EXERCISE: Output the material beneath this task exactly, images excluded.

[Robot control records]

----

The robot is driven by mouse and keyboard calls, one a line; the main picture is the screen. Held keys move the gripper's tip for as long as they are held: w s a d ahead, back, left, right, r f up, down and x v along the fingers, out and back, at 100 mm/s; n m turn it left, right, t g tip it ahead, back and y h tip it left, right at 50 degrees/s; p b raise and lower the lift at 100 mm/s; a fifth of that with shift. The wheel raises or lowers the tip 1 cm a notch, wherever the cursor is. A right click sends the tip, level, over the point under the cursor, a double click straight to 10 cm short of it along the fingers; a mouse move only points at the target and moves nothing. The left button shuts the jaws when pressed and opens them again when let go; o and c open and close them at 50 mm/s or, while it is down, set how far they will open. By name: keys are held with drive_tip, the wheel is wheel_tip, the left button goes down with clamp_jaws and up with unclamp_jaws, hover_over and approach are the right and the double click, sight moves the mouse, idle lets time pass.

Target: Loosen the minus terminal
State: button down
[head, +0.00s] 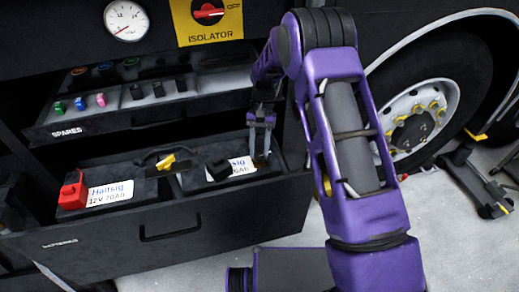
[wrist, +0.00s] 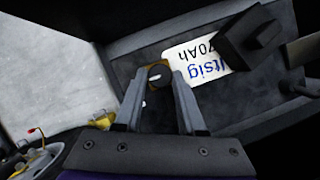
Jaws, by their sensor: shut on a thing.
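My gripper (head: 261,157) reaches down into the open battery drawer at the right end of the right-hand battery (head: 198,183). In the wrist view my gripper (wrist: 158,82) has its two fingers close around a small round grey terminal (wrist: 156,71) with a brownish-yellow base. The fingers are shut on this terminal, beside the white battery label (wrist: 192,60). A black cap (head: 218,168) sits tilted near the label; it also shows in the wrist view (wrist: 248,42). In the head view the terminal is hidden by the fingers.
The left battery carries a red cap (head: 73,190) and a white label (head: 110,193). A yellow piece (head: 166,162) lies between. The drawer front (head: 160,232) stands out below a spares tray (head: 155,95) with several small caps. A wheel (head: 410,115) is at right.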

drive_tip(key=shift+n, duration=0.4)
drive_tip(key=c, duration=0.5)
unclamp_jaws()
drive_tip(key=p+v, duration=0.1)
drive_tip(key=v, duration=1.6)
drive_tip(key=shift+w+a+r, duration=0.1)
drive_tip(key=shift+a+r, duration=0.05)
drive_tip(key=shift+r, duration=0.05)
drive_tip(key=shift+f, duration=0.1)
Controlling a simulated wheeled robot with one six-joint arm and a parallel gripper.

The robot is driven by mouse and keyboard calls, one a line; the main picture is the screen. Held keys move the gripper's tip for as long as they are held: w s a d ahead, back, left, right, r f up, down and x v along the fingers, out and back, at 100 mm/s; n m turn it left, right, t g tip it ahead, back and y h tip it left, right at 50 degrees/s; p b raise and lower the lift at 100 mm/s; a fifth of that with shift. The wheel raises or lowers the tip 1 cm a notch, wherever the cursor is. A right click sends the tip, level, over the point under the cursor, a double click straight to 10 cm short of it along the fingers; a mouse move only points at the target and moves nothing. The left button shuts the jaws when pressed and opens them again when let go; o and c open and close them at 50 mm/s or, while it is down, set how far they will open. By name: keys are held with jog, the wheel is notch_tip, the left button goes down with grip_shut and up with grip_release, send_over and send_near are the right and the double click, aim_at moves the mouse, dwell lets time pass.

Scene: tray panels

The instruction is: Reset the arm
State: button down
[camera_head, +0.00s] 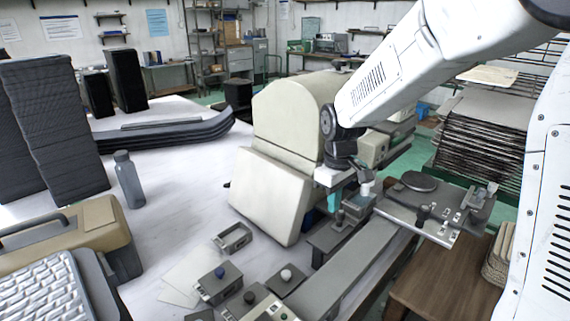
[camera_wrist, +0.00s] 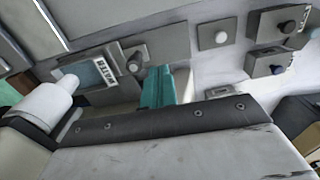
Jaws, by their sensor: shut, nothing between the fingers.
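My white arm reaches in from the upper right in the head view, bent down at a black wrist joint. My gripper (camera_head: 335,199) hangs below it with teal fingers, over the near edge of the work surface beside a cream machine housing (camera_head: 290,120). The teal fingers also show in the wrist view (camera_wrist: 160,88), close together with nothing between them. Whether the fingers touch anything below is hard to tell.
Several small grey button boxes (camera_head: 219,283) lie in front of the housing. A metal plate with fixtures (camera_head: 420,213) is to the right. The white table middle is clear.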

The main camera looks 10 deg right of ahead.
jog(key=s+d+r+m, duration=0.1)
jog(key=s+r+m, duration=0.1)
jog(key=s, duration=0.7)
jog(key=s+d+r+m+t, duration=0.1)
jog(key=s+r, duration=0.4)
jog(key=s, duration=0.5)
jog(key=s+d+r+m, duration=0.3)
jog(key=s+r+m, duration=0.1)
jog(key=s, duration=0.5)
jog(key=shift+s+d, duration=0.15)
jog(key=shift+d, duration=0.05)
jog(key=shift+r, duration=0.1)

----

ANSWER FOR THE TASK:
The robot is driven by mouse and keyboard calls, one a line; the main picture is the screen. Held keys move the gripper's tip for as long as they are held: w s a d ahead, back, left, right, r f up, down and x v along the fingers, out and back, at 100 mm/s; n m turn it left, right, t g tip it ahead, back and y h tip it left, right at 50 degrees/s; p b raise and lower the lift at 100 mm/s; a fifth of that with shift. The wheel raises or lowers the tip 1 cm a notch, wherever the cursor is. A right click sends the tip, level, over the point under the cursor, a double click straight to 10 cm short of it along the fingers; a mouse move only points at the target and moves nothing. The left button shuts the jaws when pressed and opens them again when let go; o and c open and close them at 50 mm/s or, while it is down, set how far they will open. By name: keys are held with drive_tip, the wheel is wheel_tip, the left button goes down with clamp_jaws and up with unclamp_jaws, hover_over and approach are the right and the double click, sight moves the mouse, idle lets time pass.

Target: Loosen the minus terminal
State: button down
[head, +0.00s] 
[wrist, +0.00s] 
Jaws, by their sensor: shut on a thing.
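My gripper (head: 261,157) reaches down into the open battery drawer at the right end of the right-hand battery (head: 198,183). In the wrist view my gripper (wrist: 158,82) has its two fingers close around a small round grey terminal (wrist: 156,71) with a brownish-yellow base. The fingers are shut on this terminal, beside the white battery label (wrist: 192,60). A black cap (head: 218,168) sits tilted near the label; it also shows in the wrist view (wrist: 248,42). In the head view the terminal is hidden by the fingers.
The left battery carries a red cap (head: 73,190) and a white label (head: 110,193). A yellow piece (head: 166,162) lies between. The drawer front (head: 160,232) stands out below a spares tray (head: 155,95) with several small caps. A wheel (head: 410,115) is at right.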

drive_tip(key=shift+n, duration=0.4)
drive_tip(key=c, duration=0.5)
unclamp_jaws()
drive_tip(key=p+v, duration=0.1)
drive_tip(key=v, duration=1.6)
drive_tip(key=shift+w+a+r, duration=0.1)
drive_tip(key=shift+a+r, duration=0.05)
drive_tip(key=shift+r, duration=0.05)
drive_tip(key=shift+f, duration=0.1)
Controlling a simulated wheeled robot with one six-joint arm and a parallel gripper.

The robot is driven by mouse and keyboard calls, one a line; the main picture is the screen. Held keys move the gripper's tip for as long as they are held: w s a d ahead, back, left, right, r f up, down and x v along the fingers, out and back, at 100 mm/s; n m turn it left, right, t g tip it ahead, back and y h tip it left, right at 50 degrees/s; p b raise and lower the lift at 100 mm/s; a fifth of that with shift. The wheel raises or lowers the tip 1 cm a notch, wherever the cursor is. A right click sends the tip, level, over the point under the cursor, a double click straight to 10 cm short of it along the fingers; a mouse move only points at the target and moves nothing. The left button shuts the jaws when pressed and opens them again when let go; o and c open and close them at 50 mm/s or, while it is down, set how far they will open. By name: keys are held with jog, the wheel is notch_tip, the left button goes down with grip_shut and up with grip_release, send_over and send_near are the right and the double click, aim_at moves the mouse, dwell lets time pass.

Scene: tray panels

The instruction is: Reset the arm
State: button down
[camera_head, +0.00s] 
[camera_wrist, +0.00s] 
Jaws, by their sensor: shut, nothing between the fingers.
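My white arm reaches in from the upper right in the head view, bent down at a black wrist joint. My gripper (camera_head: 335,199) hangs below it with teal fingers, over the near edge of the work surface beside a cream machine housing (camera_head: 290,120). The teal fingers also show in the wrist view (camera_wrist: 160,88), close together with nothing between them. Whether the fingers touch anything below is hard to tell.
Several small grey button boxes (camera_head: 219,283) lie in front of the housing. A metal plate with fixtures (camera_head: 420,213) is to the right. The white table middle is clear.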

The main camera looks 10 deg right of ahead.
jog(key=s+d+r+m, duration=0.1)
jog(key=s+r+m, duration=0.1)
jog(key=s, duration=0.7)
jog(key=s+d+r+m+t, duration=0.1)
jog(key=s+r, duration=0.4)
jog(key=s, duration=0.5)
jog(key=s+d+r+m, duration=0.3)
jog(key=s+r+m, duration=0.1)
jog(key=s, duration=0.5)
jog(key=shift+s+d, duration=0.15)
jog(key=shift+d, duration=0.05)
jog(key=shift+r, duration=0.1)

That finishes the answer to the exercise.